-------- INFORMATION PROVIDED --------

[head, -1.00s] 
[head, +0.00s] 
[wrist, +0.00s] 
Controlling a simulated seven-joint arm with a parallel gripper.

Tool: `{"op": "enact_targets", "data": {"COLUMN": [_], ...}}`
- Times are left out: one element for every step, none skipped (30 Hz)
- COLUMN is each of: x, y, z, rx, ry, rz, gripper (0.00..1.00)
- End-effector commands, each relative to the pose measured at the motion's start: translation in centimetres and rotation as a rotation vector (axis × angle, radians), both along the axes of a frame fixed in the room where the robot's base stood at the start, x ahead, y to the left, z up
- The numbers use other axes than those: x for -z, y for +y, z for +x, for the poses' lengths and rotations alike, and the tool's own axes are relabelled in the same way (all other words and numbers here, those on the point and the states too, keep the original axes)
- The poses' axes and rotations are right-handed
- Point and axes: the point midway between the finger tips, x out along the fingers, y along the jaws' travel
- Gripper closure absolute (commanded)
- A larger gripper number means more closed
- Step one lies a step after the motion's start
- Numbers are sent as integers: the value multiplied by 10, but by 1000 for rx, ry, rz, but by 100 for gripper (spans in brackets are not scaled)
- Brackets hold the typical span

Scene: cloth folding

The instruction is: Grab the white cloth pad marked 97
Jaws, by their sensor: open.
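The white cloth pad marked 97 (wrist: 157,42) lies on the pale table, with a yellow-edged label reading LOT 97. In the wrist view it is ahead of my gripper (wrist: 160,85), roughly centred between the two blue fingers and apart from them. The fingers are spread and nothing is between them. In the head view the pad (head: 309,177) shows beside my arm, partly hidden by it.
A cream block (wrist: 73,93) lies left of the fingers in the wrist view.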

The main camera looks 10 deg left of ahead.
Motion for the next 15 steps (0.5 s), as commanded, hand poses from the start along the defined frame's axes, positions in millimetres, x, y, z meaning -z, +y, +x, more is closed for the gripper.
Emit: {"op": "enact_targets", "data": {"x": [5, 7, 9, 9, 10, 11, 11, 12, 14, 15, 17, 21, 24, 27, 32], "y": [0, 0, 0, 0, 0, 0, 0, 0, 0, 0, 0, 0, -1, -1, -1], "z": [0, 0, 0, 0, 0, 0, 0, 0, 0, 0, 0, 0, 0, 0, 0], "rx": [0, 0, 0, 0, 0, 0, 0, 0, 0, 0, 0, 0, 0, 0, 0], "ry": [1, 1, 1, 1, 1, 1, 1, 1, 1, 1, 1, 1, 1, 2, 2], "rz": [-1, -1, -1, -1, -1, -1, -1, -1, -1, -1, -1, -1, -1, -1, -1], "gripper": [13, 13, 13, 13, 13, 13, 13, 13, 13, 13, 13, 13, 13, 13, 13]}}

--------

**TASK INSTRUCTIONS:** Only the lines from the top of the data through the line that contains "- End-effector commands, each" should be quoted, exactly as they stand.

**RESULT:**
[head, -1.00s] 
[head, +0.00s] 
[wrist, +0.00s] 
Controlling a simulated seven-joint arm with a parallel gripper.

Tool: `{"op": "enact_targets", "data": {"COLUMN": [_], ...}}`
- Times are left out: one element for every step, none skipped (30 Hz)
- COLUMN is each of: x, y, z, rx, ry, rz, gripper (0.00..1.00)
- End-effector commands, each relative to the pose measured at the motion's start: translation in centimetres and rotation as a rotation vector (axis × angle, radians), both along the axes of a frame fixed in the room where the robot's base stood at the start, x ahead, y to the left, z up

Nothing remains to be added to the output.